__What to do__
Print out every line, exactly as written.

__Data__
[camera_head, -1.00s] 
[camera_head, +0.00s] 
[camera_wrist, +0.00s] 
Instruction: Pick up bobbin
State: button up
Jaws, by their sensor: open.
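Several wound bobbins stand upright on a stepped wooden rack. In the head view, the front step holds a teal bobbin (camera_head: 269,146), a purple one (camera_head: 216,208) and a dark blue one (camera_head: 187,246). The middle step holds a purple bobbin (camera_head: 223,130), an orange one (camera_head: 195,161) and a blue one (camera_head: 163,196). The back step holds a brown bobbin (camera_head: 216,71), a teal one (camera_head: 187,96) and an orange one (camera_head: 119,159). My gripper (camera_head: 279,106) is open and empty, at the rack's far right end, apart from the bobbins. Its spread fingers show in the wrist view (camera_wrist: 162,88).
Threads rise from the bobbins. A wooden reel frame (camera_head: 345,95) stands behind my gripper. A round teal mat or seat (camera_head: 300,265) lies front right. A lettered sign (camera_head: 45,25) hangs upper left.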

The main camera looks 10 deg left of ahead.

__Solution to this problem__
[camera_head, -1.00s] 
[camera_head, +0.00s] 
[camera_wrist, +0.00s] 
Instruction: Pick up bobbin
State: button up
Jaws, by their sensor: open.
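Several wound bobbins stand upright on a stepped wooden rack. In the head view, the front step holds a teal bobbin (camera_head: 269,146), a purple one (camera_head: 216,208) and a dark blue one (camera_head: 187,246). The middle step holds a purple bobbin (camera_head: 223,130), an orange one (camera_head: 195,161) and a blue one (camera_head: 163,196). The back step holds a brown bobbin (camera_head: 216,71), a teal one (camera_head: 187,96) and an orange one (camera_head: 119,159). My gripper (camera_head: 279,106) is open and empty, at the rack's far right end, apart from the bobbins. Its spread fingers show in the wrist view (camera_wrist: 162,88).
Threads rise from the bobbins. A wooden reel frame (camera_head: 345,95) stands behind my gripper. A round teal mat or seat (camera_head: 300,265) lies front right. A lettered sign (camera_head: 45,25) hangs upper left.

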The main camera looks 10 deg left of ahead.

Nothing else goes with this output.